As Telegram steps up its blocking measures, the exodus of underground criminals is accelerating.
Kaspersky released a "Telegram channel cybercriminal analysis report" on the 24th. The Kaspersky Digital Footprint Intelligence team conducted an in-depth analysis of more than 800 cybercrime-related Telegram channels that were blocked from 2021 to 2024. The findings show that while illegal activity still exists on Telegram, operating conditions in the underground crime ecosystem have deteriorated significantly compared with the past.
According to the report, the average lifespan of underground Telegram channels has actually increased. The share of channels that lasted longer than nine months more than tripled in 2023–2024 compared with 2021–2022. But once channels are found, they are being blocked far more quickly than before. In fact, since October 2024, the number of removals per month, even at the lowest point, has been similar to the highest monthly level recorded during all of 2023. In 2025, blocking has sped up further, greatly undermining the persistence of criminal activity, the analysis said.
Kaspersky cited bot-based automation and low barriers to entry as the reasons Telegram has been used for cybercrime.

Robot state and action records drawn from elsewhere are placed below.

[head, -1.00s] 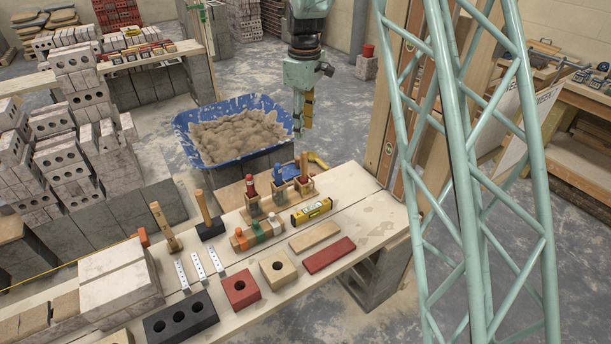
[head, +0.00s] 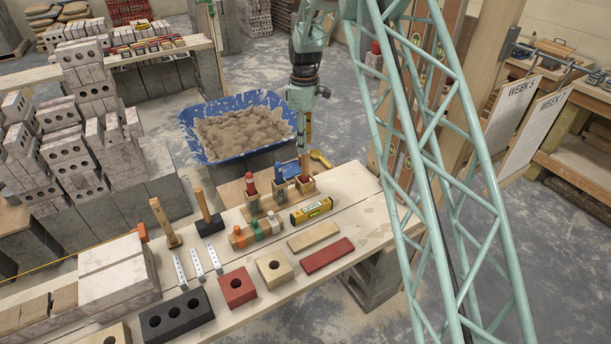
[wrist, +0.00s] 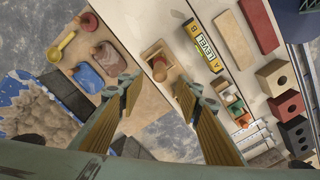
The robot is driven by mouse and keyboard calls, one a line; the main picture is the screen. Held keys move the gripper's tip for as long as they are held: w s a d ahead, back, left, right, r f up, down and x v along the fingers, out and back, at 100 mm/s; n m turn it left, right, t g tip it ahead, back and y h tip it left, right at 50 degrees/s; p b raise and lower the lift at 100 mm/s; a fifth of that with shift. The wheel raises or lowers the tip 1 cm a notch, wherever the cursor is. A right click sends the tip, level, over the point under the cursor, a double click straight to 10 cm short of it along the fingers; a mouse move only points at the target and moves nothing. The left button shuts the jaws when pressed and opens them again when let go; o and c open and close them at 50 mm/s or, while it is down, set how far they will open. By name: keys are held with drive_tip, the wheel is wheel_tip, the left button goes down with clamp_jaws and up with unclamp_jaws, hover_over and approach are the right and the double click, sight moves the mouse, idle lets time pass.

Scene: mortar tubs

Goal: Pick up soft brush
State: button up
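I cannot tell for sure which is the soft brush. My gripper (head: 304,155) points down above the right-end holder. In the wrist view my gripper (wrist: 157,88) is open, its two ribbed fingers apart. The right-end holder and its wooden-handled tool (wrist: 158,68) lie between and just beyond the fingertips. The bristles are hidden.
A yellow level (head: 312,210) lies close by on the bench, with bricks and blocks nearer. Two hammers (head: 205,212) stand to the left. A blue tub of mortar (head: 240,130) is behind. Floats with wooden handles (wrist: 107,57) lie on a board beside the bench.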

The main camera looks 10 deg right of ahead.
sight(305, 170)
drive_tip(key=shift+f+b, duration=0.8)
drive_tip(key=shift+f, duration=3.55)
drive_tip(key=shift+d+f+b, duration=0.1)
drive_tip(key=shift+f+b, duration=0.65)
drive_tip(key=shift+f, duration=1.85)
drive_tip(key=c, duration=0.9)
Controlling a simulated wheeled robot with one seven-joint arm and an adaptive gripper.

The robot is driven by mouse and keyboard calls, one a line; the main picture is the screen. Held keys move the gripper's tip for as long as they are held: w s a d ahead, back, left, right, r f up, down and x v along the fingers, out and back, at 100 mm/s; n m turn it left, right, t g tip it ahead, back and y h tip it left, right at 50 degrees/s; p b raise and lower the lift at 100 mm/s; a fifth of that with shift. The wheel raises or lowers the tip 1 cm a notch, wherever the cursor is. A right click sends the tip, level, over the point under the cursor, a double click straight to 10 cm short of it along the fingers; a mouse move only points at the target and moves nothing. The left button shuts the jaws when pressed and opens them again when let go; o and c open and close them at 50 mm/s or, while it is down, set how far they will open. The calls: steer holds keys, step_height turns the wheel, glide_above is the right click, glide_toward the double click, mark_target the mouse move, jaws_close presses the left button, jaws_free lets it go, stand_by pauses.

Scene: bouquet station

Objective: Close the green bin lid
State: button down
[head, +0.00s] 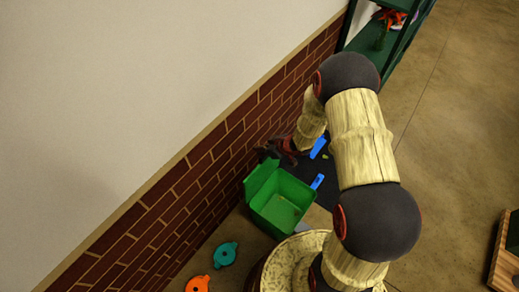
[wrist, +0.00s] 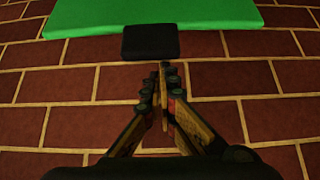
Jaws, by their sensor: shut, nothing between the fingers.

A single bot can handle inquiries, process cryptocurrency payments, deliver stolen data, distribute phishing kits, provide DDoS attacks, and store and distribute large files without limit, enabling low-cost, high-volume, low-skill crime-as-a-service offerings, it said. By contrast, high-priced, trust-based transactions such as zero-day vulnerabilities are still conducted mainly on dark web forums.
However, some pointed out that Telegram poses structural limitations for cybercriminals because end-to-end encryption (E2EE) is not enabled by default, it uses a centralized infrastructure, and its server-side code is closed. With these shifts, parts of major underground communities such as the BFRepo group and the Angel Drainer (MaaS) organization have already moved their activities to other platforms or custom-built messengers.
Vladislav Belousov, a Kaspersky digital footprint analyst, said, "Telegram has long been a convenient tool for cybercriminals, but as blocking has surged, the risk-reward equation is clearly changing," and added, "In an environment where channels are repeatedly created and blocked, long-term operations are becoming difficult."
Kaspersky urged users and corporations to actively report illegal channels and bots and to continuously monitor the latest cybercrime trends and tactics, techniques and procedures (TTPs) by leveraging threat intelligence that spans the surface web, deep web and dark web.